You can use this chart to troubleshoot out-of-memory (OOM) issues. Worker out-of-memory crashes are not shown on this chart.
The Memory utilization chart shows an estimate of the memory used by all workers in the Dataflow job compared to the memory limit in bytes.
Input and Output Metrics
If your streaming Dataflow job reads or writes records using Pub/Sub, input metrics and output metrics display.
All input metrics of the same type are combined, and all output metrics are also combined. For example, all Pub/Sub metrics are grouped in one section. Each metric type is organized into a separate section. To change which metrics are displayed, select the section on the left which best represents the metrics you're looking for. The following images show all the available sections.
The following two charts are displayed in both the Input Metrics and Output Metrics sections.
Requests per second
Requests per sec is the rate of API requests to read or write data by the source or sink over time. If this rate drops to zero, or decreases significantly for an extended time period relative to expected behavior, then the pipeline might be blocked from performing certain operations. Also, there might be no data to read. In such a case, review the job steps that have a high system watermark. Also, examine the worker logs for errors or indications about slow processing.

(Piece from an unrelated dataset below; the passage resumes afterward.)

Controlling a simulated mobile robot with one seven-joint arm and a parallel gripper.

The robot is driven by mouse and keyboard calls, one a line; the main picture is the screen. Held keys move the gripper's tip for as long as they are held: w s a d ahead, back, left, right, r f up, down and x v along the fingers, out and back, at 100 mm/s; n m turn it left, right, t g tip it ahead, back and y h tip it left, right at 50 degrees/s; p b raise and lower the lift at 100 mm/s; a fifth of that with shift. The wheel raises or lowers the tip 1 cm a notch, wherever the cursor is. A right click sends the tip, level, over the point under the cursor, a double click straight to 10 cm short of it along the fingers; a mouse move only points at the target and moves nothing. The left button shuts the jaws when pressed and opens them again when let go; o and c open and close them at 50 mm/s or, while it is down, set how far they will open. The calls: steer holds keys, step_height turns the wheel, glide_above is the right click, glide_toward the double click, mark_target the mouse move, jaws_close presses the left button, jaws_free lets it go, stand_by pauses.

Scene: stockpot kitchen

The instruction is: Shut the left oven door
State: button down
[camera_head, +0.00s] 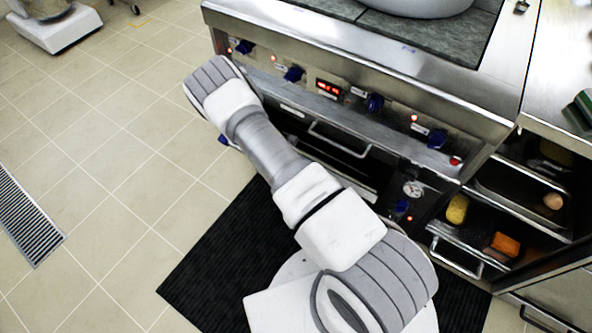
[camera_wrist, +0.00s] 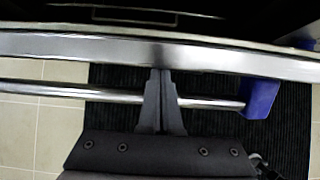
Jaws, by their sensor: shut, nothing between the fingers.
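The left oven door shows in the wrist view as a bright metal edge (camera_wrist: 60,45) running across the picture, with a dark area beyond it. Its round handle bar (camera_wrist: 70,91) runs along the near side, ending at a blue bracket (camera_wrist: 260,97) on the right. My gripper (camera_wrist: 160,72) is shut and empty; its fingers cross over the bar in the picture, with the tips at the door edge. I cannot tell whether they touch. In the head view my arm hides the gripper and most of the door; a small blue piece (camera_head: 222,140) shows left of the arm.
The steel range front (camera_head: 330,88) carries blue knobs and a red display. Another metal handle (camera_head: 340,140) shows right of my arm. Open shelves (camera_head: 500,215) with food stand at the right.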

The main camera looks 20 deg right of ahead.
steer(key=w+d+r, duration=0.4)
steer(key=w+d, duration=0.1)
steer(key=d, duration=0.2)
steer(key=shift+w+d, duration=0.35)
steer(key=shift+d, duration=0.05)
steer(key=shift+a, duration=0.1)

Response errors per second by error type
Response errors per sec by error type is the rate of failed API requests to read or write data by the source or sink over time. If such errors occur frequently, these API requests might slow down processing. Such failed API requests must be investigated. To help troubleshoot these issues, review the general Input and output error codes. Also review any specific error code documentation used by the source or sink, such as the Pub/Sub error codes.